Discovery Journeys are enquiry-based field trips that take place as part of a leadership development programme. They provide the opportunity for leaders to explore, in person, places or organizations that have relevance to and can provide insight into an aspect of their own organization’s focus on sustainability. These journeys take participants away from their daily routine and allow them to experience their organization or challenge through the lens of different stakeholders.

How do they work?

These journeys might include visits to customers, suppliers, communities or even competitors. Before embarking on the visit the participants discuss their key questions and areas of interest and agree on how they will engage with the people they are going to meet. The conversations are led by the participants and allow them to put into practice their leadership skills whilst exploring a situation or topic from the perspective of others.

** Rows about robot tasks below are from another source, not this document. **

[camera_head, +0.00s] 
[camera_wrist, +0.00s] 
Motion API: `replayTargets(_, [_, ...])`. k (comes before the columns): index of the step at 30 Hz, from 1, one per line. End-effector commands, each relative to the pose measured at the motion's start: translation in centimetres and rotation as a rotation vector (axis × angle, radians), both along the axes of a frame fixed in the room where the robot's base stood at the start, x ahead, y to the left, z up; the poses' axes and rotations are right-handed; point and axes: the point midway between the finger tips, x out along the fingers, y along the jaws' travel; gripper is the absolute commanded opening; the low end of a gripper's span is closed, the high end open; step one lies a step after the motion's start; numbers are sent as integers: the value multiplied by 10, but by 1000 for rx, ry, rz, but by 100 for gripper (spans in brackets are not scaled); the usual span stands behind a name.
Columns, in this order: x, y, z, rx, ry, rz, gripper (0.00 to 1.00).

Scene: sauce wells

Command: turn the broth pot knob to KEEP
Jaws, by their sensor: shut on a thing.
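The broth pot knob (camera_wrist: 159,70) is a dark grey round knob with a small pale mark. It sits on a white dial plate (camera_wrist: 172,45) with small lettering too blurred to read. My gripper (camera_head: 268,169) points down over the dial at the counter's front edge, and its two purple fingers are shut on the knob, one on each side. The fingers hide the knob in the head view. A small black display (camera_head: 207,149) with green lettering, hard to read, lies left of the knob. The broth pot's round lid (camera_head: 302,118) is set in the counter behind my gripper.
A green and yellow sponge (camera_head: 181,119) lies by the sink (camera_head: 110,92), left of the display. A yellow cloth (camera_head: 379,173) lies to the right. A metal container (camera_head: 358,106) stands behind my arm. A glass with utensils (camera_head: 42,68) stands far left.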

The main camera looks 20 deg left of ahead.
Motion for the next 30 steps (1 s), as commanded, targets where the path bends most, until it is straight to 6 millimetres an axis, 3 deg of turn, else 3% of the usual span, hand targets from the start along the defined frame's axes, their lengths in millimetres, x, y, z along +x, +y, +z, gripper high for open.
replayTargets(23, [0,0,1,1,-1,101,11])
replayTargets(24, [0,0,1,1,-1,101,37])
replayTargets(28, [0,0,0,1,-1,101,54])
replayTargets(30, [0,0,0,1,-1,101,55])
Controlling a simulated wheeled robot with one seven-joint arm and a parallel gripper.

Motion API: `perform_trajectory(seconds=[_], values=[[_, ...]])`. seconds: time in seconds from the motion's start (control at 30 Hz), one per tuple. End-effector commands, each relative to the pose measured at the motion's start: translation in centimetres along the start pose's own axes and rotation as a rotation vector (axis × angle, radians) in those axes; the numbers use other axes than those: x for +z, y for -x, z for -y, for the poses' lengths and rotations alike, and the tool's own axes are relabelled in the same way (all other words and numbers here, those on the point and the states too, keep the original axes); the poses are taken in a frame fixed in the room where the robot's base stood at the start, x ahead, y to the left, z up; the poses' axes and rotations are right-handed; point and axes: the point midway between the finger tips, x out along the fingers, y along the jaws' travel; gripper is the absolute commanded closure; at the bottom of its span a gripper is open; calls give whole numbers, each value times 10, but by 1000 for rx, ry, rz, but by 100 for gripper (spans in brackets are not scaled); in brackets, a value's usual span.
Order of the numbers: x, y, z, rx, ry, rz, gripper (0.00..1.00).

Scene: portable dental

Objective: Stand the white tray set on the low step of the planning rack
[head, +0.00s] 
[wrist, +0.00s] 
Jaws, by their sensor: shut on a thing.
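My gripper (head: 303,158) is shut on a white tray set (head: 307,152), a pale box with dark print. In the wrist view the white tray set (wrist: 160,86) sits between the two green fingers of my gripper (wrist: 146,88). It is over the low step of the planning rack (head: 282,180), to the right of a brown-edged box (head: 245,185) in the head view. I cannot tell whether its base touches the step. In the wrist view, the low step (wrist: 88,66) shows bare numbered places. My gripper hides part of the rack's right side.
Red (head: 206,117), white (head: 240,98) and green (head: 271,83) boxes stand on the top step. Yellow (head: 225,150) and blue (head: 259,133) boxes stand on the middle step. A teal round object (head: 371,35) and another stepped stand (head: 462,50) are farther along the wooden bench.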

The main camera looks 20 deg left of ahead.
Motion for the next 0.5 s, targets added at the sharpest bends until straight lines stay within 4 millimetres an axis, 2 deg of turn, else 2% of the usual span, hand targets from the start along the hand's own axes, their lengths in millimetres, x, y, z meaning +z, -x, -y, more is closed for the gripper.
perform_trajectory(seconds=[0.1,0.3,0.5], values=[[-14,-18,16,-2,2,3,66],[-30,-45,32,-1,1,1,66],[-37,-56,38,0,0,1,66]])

A Discovery Journey typically involves visits to a number of different sites to provide a variety of experiences and perspectives. For example, it might start with visiting a place or community that have been negatively affected in some way and then move on to visit places where good work is being done to highlight the opportunities that are available. Discovery Journeys typically conclude with a reflective discussion on what the participants have experienced and ideas for actions they can take within their own organization.

What impact do they have?

A Discovery Journey provides a powerful opportunity for leaders to experience a situation, organization or issue through the ‘eyes of others’. In our current age of information most leaders are aware of the issues that are most material to their organization, however, there’s a big difference between being aware of something and experiencing it first hand. By engaging directly with the people and places that are relevant to their enquiry, leaders engage on both an emotional and rational level. This emotional engagement is fundamental in helping leaders create significant and long-lasting change.

Example Discovery Journeys may involve visiting:

  • Organizations in a different sector who have a similar strategic challenge (e.g. the need to innovate from providing products to delivering services)
  • Suppliers or customers to get their insight on how the supply chain is working
  • Sites of environmental degradation to understand the implications of business for the natural world
  • Organizations who have great examples of best practice in preserving the environment or increasing their positive social impact
  • Policy makers or trade organizations to understand their perspective and rationale as to why certain decisions are made
  • Communities or consumers who are recipients or users of the products or services supplied by the organization.